Чтение же Хлебникова может сравниться с еще более величественным и поучительным зрелищем, как мог бы и должен был бы развиваться язык-праведник, не обремененный и не оскверненный историческими невзгодами и насильями. Речь Хлебникова до того мирская, до того вульгатна, как если бы никогда не существовало ни монахов, ни Византии, ни интеллигентской письменности. Это абсолютно светская и мирская русская речь, впервые прозвучавшая за все время существования русской книжной грамоты. Если принять такой взгляд, отпадает необходимость считать Хлебникова каким-то колдуном и шаманом. Он наметил пути развития языка, переходные, промежуточные, и этот исторически небывший путь российской речевой судьбы, осуществленный только в Хлебникове, закрепился в его зауми, которая есть не что иное, как переходные формы, не успевшие затянуться смысловой корой правильно и праведно развивающегося языка.

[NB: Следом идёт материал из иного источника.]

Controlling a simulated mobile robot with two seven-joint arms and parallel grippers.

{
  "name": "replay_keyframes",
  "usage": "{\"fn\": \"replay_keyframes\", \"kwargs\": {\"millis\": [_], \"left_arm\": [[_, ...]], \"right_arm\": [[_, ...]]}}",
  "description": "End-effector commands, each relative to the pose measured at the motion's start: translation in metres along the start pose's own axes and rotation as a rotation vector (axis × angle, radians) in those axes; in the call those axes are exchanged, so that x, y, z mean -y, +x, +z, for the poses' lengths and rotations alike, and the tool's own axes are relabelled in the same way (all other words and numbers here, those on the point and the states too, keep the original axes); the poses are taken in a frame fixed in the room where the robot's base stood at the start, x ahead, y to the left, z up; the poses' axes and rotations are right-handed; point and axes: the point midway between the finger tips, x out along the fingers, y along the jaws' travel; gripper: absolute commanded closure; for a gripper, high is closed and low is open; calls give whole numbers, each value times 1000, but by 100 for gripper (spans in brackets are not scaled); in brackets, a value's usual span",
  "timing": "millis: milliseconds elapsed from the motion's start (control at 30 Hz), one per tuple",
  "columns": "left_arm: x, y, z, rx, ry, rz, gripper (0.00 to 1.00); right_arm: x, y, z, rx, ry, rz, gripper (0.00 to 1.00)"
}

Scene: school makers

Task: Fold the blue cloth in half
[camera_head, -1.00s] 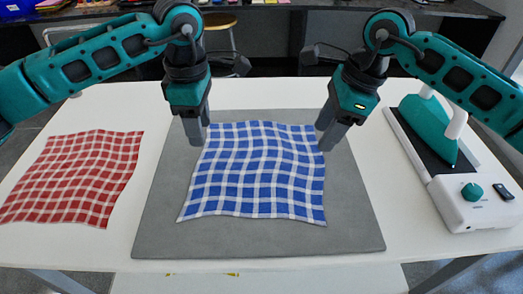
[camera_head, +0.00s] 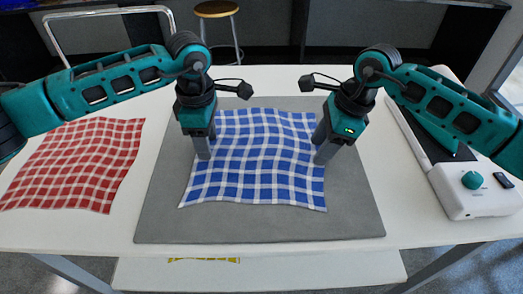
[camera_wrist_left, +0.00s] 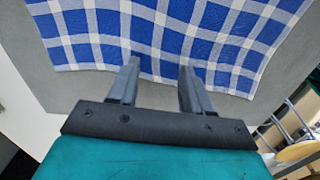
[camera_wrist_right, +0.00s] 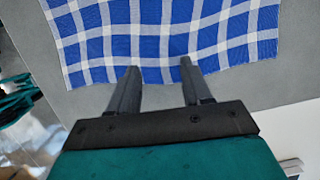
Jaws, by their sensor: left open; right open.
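The blue and white checked cloth (camera_head: 255,165) lies spread out, slightly wavy, on a grey mat (camera_head: 255,228). My left gripper (camera_head: 203,155) is above the cloth's left edge, open and empty. In the left wrist view the left fingertips (camera_wrist_left: 158,65) overlap the border of the cloth (camera_wrist_left: 200,35). My right gripper (camera_head: 321,152) is at the cloth's right edge, open and empty. In the right wrist view the right fingertips (camera_wrist_right: 157,70) overlap the cloth's border (camera_wrist_right: 150,30). I cannot tell whether either gripper touches the cloth.
A red checked cloth (camera_head: 75,165) lies on the white table (camera_head: 80,228) at the left. A stool (camera_head: 217,10) is beyond the table. The mat's front strip is bare.

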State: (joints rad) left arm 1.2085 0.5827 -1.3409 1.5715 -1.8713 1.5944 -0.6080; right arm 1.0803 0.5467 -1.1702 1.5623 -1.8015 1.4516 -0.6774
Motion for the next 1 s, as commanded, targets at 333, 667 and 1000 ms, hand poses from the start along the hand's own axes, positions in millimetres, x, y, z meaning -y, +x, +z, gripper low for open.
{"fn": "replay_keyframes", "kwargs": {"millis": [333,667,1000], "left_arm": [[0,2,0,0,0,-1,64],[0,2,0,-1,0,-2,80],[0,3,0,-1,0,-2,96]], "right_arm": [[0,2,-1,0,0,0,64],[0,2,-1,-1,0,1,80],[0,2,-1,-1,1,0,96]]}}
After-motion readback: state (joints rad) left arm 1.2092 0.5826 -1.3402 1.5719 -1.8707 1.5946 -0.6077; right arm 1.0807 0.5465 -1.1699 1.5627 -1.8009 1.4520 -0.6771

Когда пароход после каботажного плаванья выходит в открытое море, те, кто не выносит качки, выходят на берег. После Хлебникова и Пастернака российская поэзия снова выходит в открытое море, и многим из привычных пассажиров придется распроститься с ее пароходом. Я уже вижу их с чемоданами, стоящими у трапа, перекинутого на берег. Зато как желанен каждый новый пассажир, вступивший на палубу именно в эту минуту!

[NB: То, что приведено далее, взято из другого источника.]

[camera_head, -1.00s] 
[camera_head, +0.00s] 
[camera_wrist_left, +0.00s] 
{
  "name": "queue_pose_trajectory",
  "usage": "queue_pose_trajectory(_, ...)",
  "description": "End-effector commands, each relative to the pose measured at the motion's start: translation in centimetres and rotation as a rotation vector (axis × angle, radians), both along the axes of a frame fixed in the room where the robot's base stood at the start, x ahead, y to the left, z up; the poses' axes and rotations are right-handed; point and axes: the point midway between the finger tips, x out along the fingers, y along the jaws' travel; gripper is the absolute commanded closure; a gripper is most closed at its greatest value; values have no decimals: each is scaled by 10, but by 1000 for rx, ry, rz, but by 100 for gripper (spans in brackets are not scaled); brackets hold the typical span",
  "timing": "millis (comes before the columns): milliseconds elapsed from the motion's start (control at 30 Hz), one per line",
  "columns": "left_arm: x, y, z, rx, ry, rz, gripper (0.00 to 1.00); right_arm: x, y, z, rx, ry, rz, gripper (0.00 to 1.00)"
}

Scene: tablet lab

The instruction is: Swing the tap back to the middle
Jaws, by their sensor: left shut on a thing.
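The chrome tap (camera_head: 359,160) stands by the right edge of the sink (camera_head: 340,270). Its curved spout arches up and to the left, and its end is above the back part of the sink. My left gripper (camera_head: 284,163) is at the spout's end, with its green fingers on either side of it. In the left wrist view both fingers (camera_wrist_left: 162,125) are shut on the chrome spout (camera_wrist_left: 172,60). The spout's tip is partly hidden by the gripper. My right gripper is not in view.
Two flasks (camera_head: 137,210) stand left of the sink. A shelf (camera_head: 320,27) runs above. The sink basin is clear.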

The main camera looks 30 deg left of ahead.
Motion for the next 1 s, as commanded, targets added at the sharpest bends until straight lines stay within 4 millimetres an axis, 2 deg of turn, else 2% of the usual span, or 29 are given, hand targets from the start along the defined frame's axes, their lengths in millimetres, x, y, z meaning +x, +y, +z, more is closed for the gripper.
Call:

Когда явился Фет, русскую поэзию взбудоражило
Серебро и колыханье сонного ручья, —
а уходя, Фет сказал:
И горящею солью нетленных речей.
Эта горящая соль каких-то речей, этот посвист, щелканье, шелестение, сверкание, плеск, полнота звука, полнота жизни, половодье образов и чувств с неслыханной силой воспрянули в поэзии Пастернака. Перед нами значительное патриархальное явление русской поэзии Фета.
Величественная домашняя русская поэзия Пастернака уже старомодна. Она безвкусна потому, что бессмертна; она бесстильна потому, что захлебывается от банальности классическим восторгом цокающего соловья. Да, поэзия Пастернака прямое токованье (глухарь на току, соловей по весне), прямое следствие особого физиологического устройства горла, такая же родовая примета, как оперенье, как птичий хохолок.